Minggu, 26 Oktober 2014

Fenomenologi, Makalah Mata Kuliah Filsafat Ilmu Sosial

Fenomenologi
 Makalah Mata Kuliah Filsafat Ilmu Sosial
Latar Belakang
            Pada dasarnya landasan teoritis dari penelitian kualitatif bertumpu secara mendasar pada fenomenologi. Peneliti yang baik menyadari dasar orientasi teoritisnya dan memanfaatkannya dalam pengumpulan dan analisis data. Teori membantu menghubungkannya dengan data, menunjang pendekatan kualitatif namun yang menjadi landasan pokoknya adalah fenomenologi.
            Metode ini sangat penting di dalam filsafat, dan juga di dalam penelitian ilmu-ilmu sosial. Di dalam pemikiran Husserl, fenomenologi tidak hanya berhenti menjadi metode, tetapi juga mulai menjadi ontologi. Muridnya yang bernama Heideggerlah yang nantinya akan melanjutkan proyek itu.
            Cita-cita Husserl adalah membuat fenomenologi menjadi bagian dari ilmu, yakni ilmu tentang kesadaran (science of consciousness). Akan tetapi pendekatan fenomenologi berusaha dengan keras membedakan diri dari epistemologi tradisional, psikologi, dan bahkan dari filsafat itu sendiri. Namun sampai sekarang definisi jelas dan tepat dari fenomenologi belum juga dapat dirumuskan dan dimengerti, bahkan oleh orang yang mengklaim menggunakannya.

Pembahasan
Konsep Fenomenologi
Fenomenologi (Inggris: Phenomenology) berasal dari bahasa Yunani phainomenon dan logos. Phainomenon berarti tampak dan phainen berarti memperlihatkan. Sedangkan logos berarti kata, ucapan, rasio, pertimbangan. Dengan demikian, fenomenologi secara umum dapat diartikan sebagai kajian terhadap fenomena atau apa-apa yang nampak. Lorens Bagus memberikan dua pengertian terhadap fenomenologi. Dalam arti luas, fenomenologi berarti ilmu tentang gejala-gejala atau apa saja yang tampak. Dalam arti sempit, ilmu tentang gejala-gejala yang menampakkan diri pada kesadaran kita.
Sebagai sebuah arah baru dalam filsafat, fenomenologi dimulai oleh Edmund Husserl (1859 – 1938), untuk mematok suatu dasar yang tak dapat dibantah, ia memakai apa yang disebutnya metode fenomenologis. Ia kemudian dikenal sebagai tokoh besar dalam mengembangkan fenomenologi. Husserl meyakini bahwa titik awal dari pengetahuan adalah “pengalaman seseorang akan suatu fenomena (gejala)”. Jika seseorang secara sadar diminta untuk memokuskan perhatiannya pada suatu hal atau objek kemudian diminta mengemukakan sensasi, persepsi, dan gagasannya terhadap hal atau objek tersebut, maka akan diperoleh deskripsi tentang hal tersebut (Salam, 2013)
Fenomenologi diartikan sebagai: 1) pengalaman subjektif atau pengalaman fenomenologikal: 2) suatu studi tentang kesadaran dari perspektif pokok dari seseorang. (Moleong, 2012)
Istilah fenomenologi sering digunakan sebagai anggapan umum untuk menunjuk pada pengalaman subjektif yang ditemui. Dalam arti yang lebih khusus, istilah ini mengacu pada penelitian terdisplin tentang kesadaran dari perspektif seseorang (Moleong, 2012)

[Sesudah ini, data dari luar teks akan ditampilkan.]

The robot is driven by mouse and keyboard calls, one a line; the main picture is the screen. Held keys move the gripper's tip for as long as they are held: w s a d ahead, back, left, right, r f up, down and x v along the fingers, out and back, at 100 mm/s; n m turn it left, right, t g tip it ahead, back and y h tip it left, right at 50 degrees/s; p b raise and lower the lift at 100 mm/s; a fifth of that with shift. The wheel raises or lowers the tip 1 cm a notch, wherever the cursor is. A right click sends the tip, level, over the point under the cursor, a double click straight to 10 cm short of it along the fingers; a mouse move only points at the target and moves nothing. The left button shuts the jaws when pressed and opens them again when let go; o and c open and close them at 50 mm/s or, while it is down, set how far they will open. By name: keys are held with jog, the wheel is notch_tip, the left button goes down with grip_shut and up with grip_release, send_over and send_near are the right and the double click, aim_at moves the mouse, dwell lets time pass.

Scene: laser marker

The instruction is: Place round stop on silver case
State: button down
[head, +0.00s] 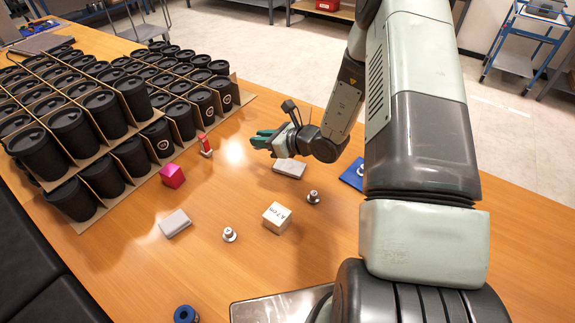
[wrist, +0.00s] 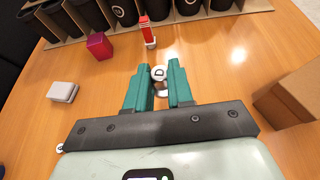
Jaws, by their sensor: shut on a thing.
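My gripper (wrist: 159,88) is shut on a round stop (wrist: 159,74), a small silver disc with a dark mark on its face, between the green fingertips. In the head view my gripper (head: 264,140) is over the far middle of the table, and the held stop cannot be made out. The silver case (head: 175,223), a small flat grey box, lies on the table at the left; it also shows at the left of the wrist view (wrist: 62,91). My gripper is apart from it.
A pink cube (head: 172,176) and a red-topped item (head: 206,146) stand near trays of black cups (head: 107,110). A grey flat block (head: 289,168), a marked cube (head: 277,217) and silver round pieces (head: 229,235) lie nearer. A brown box (wrist: 292,97) stands right in the wrist view.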

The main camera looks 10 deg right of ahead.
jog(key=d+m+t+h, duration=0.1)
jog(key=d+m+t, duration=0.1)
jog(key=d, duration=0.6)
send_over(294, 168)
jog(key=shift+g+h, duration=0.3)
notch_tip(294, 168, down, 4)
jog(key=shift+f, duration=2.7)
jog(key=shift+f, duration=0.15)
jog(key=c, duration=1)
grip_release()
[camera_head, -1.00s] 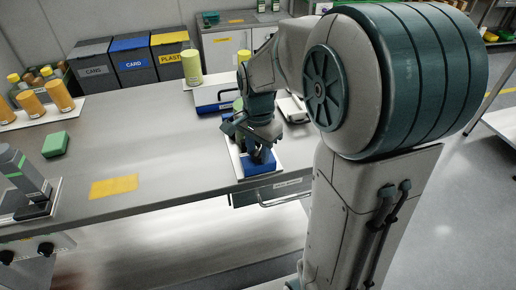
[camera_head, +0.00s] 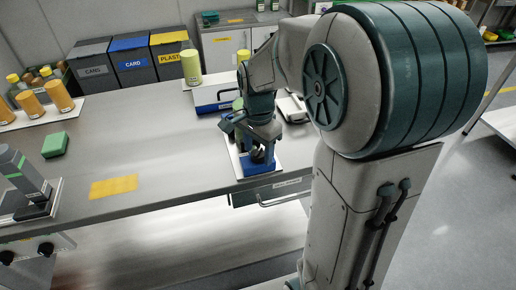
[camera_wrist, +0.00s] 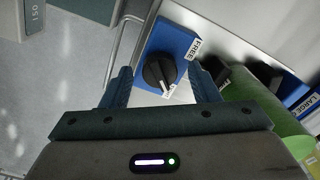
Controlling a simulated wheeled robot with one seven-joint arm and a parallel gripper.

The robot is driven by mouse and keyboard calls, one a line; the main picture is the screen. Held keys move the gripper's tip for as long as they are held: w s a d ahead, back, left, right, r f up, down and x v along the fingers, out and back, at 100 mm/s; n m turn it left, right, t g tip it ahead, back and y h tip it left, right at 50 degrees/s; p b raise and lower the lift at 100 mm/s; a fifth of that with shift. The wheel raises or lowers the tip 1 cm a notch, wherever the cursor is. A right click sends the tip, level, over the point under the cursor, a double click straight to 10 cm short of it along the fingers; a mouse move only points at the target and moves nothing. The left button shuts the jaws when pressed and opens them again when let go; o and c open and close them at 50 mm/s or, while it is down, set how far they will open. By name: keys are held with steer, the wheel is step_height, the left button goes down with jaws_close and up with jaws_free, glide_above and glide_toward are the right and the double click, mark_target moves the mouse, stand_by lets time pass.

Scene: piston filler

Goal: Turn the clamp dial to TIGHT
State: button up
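The clamp dial (camera_wrist: 160,70) is a round black knob on a blue block (camera_wrist: 175,40). Its white pointer mark points to the lower right in the wrist view, away from the FREE label (camera_wrist: 193,49) at the upper right. Another white label (camera_wrist: 180,93) lies below the dial, partly hidden, and I cannot read it. My gripper (camera_wrist: 160,74) is open, with one finger on each side of the dial and visible gaps between. In the head view my gripper (camera_head: 256,147) is over the blue block (camera_head: 262,167) near the bench's front edge.
A green cylinder (camera_wrist: 250,100) and dark parts stand close to the right finger in the wrist view. A drawer handle (camera_head: 285,198) sticks out below the bench edge. A yellow patch (camera_head: 113,187) and a green block (camera_head: 55,145) lie to the left; the bench between is clear.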

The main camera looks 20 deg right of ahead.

Fenomenologi sebagai Metode dan Filsafat
Fenomenologi merupakan metode dan filsafat. Sebagai metode, fenomenologi membentangkan langkah-langkah yang harus diambil sehingga kita sampai pada fenomena yang murni dan sebagai filsafat,  fenomenologi berusaha untuk mencapai pengertian yang sebenarnya dengan cara menerobos semua fenomena yang menampakkan diri menuju kepada bendanya yang sebenarnya. Usaha inilah yang dinamakan untuk mencapai “Hakikat segala sesuatu”.
Fenomenologi memiliki riwayat yang cukup panjang dalam penelitian social termasuk psikologi, sosiologi dan pekerjaan social. Fenomenologi merupakan pandangan berpikir yang menekankan pada focus kepada pengalaman-pengalaman subjektif manusia dan interpretasi-interpretasi dunia. Dalam hal ini, para Fenomenologis ingin memahami bagaimana dunia muncul kepada orang lain.
Sebagai bidang filsafat modern, Fenomenologi menyelidiki pengalaman kesadaran yang berkaitan dengan pertanyaan seperti: bagaimana pembagian antara subjek (ego) dengan objek (dunia) muncul dan bagaimana sesuatu hal di dunia ini diklasifikasikannya.
Sejak para peneliti sejarah lebih banyak mendalami kesadarab manusia para pelaku sejarah, beberapa ahli sejarah kemudian berbalik arah ke metode Fenomenologis yang ternyata banyak membantu mereka.
Para Fenomenologis berasumsi bahwa kesadaran bukanlah dibentuk karena kebetulan dan dibentuk oleh sesuatu hal lainnya daripada dirinya sendiri. Demikian juga dalam kehidupan sehari-hari, seseorang tidak ada control diri terhadap kesadaran terstruktur. Husserl menyatakan bahwa filosofinya merupakan strategi untuk mengamankan kesadaran dan dunia kebermaknaan serta nilai-nilai yang hidup dalam kehidupan sehari-hari dari teori teori-teori relavitasme yang ada dalam bentuk ilmi pengatahuan alam mekanistik (Moleong, 2012)

Ciri Pokok Fenomenologi
Beberapa ciri pokok fenomenologi yaitu (Moleong, 2012) :
1.    Fenomenologis cenderung mempertentangkannya dengan naturalism yaitu yang disebut objektivisme dan positivisme yang telah berkembang sejak zaman Renaisans dalam ilmu pengetahuan modern dan teknologi.
2.    Secara pasti, Fenomenologis cenderung memastikan kognisi yang mengacu pada apa yang dinamakan oleh Husserl, Evidenz yang yang dalam hal ini merupakan kesadaran tentang sesuatu benda itu sendiri secara jelas dan berbeda dengan yang lainnya dan mencakupi untuk sesuatu dari segi itu.
3.    Fenomenologis cenderung percaya bahwa bukan hanya sesuatu benda yang ada dalam dunia alam dan budaya.



Epoche dalam Fenomenologi
Husserl menekankan satu hal penting yaitu penundaan keputusan (epoche). Epoche atau dikurung dulu dalam kaitan dengan status atau referensi ontologis atau eksistensial objek kesadaran. Selanjutnya, menurut Husserl, epoche memiliki empat macam, yaitu :
1. Method of historical bracketing; metode yang mengesampingkan aneka macam teori dan pandangan yang pernah kita terima dalam kehidupan sehari-hari, baik dari adapt, agama maupun ilmu pengetahuan.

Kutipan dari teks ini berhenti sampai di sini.